Dirty Hands and Ugly Fights
Director Julien Leclercq (who previously gave us the taut heist flick The Crew) has a very specific "French Gritty" aesthetic. He doesn't do "hero shots." The action in Sentinelle is frantic, ugly, and claustrophobic. When Klara gets into a fight, it’s not a choreographed dance—it’s a desperate struggle involving broken glass, heavy breathing, and a complete lack of dignity.
One sequence in a nightclub bathroom stands out for its sheer lack of cinematic polish. It feels like a surveillance video of a crime rather than a scene from an action movie. This is where the film excels as a contemporary piece; it rejects the "superhero" invincibility of 2020s action cinema. Klara bleeds, she stumbles, and she makes mistakes. It’s a B-movie that thinks it’s a Greek tragedy, and while that sounds like a criticism, it actually gives the film a weird, magnetic weight. The cinematography by Brecht Goyvaerts favors cold blues and sterile whites, making the sunny French Riviera look about as inviting as a morgue.

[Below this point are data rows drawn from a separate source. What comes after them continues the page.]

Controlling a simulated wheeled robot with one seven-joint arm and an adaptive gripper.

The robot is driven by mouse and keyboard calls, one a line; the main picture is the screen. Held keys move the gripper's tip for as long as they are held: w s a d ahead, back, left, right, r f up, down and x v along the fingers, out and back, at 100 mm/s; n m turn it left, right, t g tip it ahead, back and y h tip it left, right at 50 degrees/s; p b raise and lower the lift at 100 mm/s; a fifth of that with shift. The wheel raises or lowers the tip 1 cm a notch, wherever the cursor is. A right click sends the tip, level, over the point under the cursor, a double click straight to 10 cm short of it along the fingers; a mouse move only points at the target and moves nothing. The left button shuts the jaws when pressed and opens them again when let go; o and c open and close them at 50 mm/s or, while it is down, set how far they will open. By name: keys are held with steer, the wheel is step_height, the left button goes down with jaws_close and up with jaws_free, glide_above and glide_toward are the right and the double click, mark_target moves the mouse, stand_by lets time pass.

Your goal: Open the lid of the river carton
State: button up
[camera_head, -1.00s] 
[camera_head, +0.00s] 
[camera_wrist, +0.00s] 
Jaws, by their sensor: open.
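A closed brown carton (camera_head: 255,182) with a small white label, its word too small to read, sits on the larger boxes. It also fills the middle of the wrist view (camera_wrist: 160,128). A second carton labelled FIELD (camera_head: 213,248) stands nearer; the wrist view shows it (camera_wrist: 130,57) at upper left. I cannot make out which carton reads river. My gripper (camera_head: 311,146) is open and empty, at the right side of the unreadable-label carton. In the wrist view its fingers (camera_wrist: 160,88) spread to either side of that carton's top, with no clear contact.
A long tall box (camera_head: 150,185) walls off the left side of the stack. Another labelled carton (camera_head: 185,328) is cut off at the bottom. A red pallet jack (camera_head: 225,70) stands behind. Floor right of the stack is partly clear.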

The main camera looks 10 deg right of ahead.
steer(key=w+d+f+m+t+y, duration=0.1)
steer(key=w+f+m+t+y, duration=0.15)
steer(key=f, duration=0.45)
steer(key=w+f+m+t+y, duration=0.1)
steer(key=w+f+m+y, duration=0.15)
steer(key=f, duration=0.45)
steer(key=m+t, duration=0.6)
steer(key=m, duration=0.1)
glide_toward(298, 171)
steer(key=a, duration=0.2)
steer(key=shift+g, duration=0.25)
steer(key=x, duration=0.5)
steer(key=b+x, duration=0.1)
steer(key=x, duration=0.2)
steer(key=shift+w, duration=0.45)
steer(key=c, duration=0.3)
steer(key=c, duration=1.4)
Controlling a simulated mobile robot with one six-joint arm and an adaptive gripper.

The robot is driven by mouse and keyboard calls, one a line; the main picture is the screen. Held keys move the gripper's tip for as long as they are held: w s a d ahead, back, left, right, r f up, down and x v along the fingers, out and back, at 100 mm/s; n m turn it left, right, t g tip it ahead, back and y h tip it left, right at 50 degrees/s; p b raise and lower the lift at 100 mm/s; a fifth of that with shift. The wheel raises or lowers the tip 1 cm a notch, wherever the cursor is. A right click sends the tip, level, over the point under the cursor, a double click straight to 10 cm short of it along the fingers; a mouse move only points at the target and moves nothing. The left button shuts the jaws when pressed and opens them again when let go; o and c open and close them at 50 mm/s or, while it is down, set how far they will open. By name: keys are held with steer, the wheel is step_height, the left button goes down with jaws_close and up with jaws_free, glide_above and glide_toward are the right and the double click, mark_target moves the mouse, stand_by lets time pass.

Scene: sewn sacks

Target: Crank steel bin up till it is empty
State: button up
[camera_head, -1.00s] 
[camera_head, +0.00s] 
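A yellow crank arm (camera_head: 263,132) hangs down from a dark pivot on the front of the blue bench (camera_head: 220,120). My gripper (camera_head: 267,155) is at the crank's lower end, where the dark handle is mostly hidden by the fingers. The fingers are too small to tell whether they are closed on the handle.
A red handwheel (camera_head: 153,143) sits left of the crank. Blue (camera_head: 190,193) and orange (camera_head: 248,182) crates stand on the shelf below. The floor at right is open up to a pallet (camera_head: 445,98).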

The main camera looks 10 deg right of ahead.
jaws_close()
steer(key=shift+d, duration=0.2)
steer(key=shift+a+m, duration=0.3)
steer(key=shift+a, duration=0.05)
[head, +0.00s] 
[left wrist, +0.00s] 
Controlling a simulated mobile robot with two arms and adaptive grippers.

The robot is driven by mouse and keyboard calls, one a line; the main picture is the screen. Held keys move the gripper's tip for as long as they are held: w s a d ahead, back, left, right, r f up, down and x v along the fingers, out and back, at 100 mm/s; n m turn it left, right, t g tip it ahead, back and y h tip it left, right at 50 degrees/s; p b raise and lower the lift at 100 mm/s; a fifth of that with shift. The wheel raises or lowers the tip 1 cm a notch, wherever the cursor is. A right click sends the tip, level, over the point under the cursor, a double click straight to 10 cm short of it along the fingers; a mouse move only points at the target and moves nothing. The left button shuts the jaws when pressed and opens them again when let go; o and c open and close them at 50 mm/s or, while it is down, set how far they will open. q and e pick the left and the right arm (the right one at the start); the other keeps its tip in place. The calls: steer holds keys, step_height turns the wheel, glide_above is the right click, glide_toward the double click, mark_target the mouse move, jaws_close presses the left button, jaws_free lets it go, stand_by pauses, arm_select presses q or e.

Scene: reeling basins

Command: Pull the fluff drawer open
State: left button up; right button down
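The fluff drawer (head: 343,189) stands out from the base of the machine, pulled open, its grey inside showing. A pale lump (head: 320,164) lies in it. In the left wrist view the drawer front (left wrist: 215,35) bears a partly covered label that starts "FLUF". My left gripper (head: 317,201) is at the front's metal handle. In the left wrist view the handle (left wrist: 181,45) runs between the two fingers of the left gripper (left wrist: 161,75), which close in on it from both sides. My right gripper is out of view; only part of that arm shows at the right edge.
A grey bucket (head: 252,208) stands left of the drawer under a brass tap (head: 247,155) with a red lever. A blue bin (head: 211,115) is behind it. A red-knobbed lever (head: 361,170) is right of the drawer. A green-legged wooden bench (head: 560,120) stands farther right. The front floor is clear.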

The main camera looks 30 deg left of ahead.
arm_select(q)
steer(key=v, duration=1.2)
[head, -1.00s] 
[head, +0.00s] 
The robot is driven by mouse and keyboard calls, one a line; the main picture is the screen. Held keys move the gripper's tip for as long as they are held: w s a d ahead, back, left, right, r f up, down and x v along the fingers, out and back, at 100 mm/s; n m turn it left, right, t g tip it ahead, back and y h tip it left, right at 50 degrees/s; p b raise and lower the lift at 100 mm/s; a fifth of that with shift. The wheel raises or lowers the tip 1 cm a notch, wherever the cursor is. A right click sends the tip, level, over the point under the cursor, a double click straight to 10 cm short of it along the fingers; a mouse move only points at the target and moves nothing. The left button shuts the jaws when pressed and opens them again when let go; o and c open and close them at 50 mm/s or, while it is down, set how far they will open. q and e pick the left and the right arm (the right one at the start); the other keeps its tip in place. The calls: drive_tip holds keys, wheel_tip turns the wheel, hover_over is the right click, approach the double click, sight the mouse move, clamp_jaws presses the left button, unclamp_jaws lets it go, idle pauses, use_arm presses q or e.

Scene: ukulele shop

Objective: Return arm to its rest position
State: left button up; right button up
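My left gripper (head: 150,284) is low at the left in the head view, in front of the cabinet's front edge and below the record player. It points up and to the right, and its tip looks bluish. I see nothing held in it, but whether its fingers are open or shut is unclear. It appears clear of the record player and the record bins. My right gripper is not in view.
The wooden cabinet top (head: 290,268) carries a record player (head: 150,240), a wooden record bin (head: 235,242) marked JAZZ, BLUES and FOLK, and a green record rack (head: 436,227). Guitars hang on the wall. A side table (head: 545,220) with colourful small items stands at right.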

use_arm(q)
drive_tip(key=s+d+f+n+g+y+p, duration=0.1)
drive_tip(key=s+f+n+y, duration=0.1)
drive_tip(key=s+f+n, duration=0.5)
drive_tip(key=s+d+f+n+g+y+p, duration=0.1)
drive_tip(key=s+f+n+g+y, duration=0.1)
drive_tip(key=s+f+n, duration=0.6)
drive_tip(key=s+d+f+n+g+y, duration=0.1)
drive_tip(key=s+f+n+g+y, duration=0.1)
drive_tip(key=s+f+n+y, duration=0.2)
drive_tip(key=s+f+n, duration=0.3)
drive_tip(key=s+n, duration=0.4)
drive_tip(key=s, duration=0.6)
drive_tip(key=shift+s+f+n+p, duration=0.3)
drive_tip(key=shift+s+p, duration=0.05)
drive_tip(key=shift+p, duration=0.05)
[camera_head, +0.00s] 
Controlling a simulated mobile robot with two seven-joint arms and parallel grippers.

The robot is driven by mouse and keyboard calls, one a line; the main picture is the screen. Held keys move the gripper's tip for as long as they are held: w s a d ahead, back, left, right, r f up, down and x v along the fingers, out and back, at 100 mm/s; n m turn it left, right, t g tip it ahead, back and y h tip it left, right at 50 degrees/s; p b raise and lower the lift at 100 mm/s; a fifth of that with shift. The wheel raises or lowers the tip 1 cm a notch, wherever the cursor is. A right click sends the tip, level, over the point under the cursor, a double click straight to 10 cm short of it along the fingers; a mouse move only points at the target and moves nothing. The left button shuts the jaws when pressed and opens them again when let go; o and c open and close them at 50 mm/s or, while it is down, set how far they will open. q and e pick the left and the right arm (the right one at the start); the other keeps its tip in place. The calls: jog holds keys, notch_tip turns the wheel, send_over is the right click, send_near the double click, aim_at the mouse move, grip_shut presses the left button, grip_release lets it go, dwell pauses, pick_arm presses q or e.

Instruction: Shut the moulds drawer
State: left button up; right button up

The Algorithm and the Mid-Budget Thriller
Sentinelle arrived at a specific moment in the "Streaming Era" when Netflix was aggressively courting international markets with localized genre films. It’s a prime example of the "New B-Movie"—films that would have lived on the bottom shelf of a Blockbuster in 1998 but now serve as "Suggested for You" fodder. Because of its 80-minute runtime, it doesn't have the space to engage in the "representation progress" or "social commentary" that defines much of today's cinema. It touches on the untouchability of the ultra-wealthy (represented by Michel Nabokoff as the oligarch Kadnikov), but it doesn't have a message. It has a vibe.
Turns out, the film was mostly shot in Brussels standing in for Nice, a common cost-saving measure for these mid-budget productions. You can tell if you’re a geography nerd, but for the rest of us, it just adds to the film’s sense of dislocation. It’s also worth noting that Julien Leclercq and Olga Kurylenko clearly enjoyed the experience, as they teamed up again for the 2024 series The Beast. There's a certain "straight-to-video" honesty here that I miss in big theatrical releases; it knows what it is, and it doesn't apologize for its lack of subplots.
While the final act feels a bit rushed—as if the production suddenly ran out of money or the director realized he had a dinner appointment—Sentinelle is a solid, dark distraction. It’s the kind of film that works best when you’re in a mood for something sharp and uncompromising. It’s not an "instant classic," but in a sea of overproduced franchise noise, there is a distinct pleasure in watching a 5’9” former model systematically dismantle a Russian security detail with nothing but a knife and a grudge. If you have an hour and twenty minutes to kill before your next flight or bus, you could do a lot worse than watching Klara burn down the Riviera.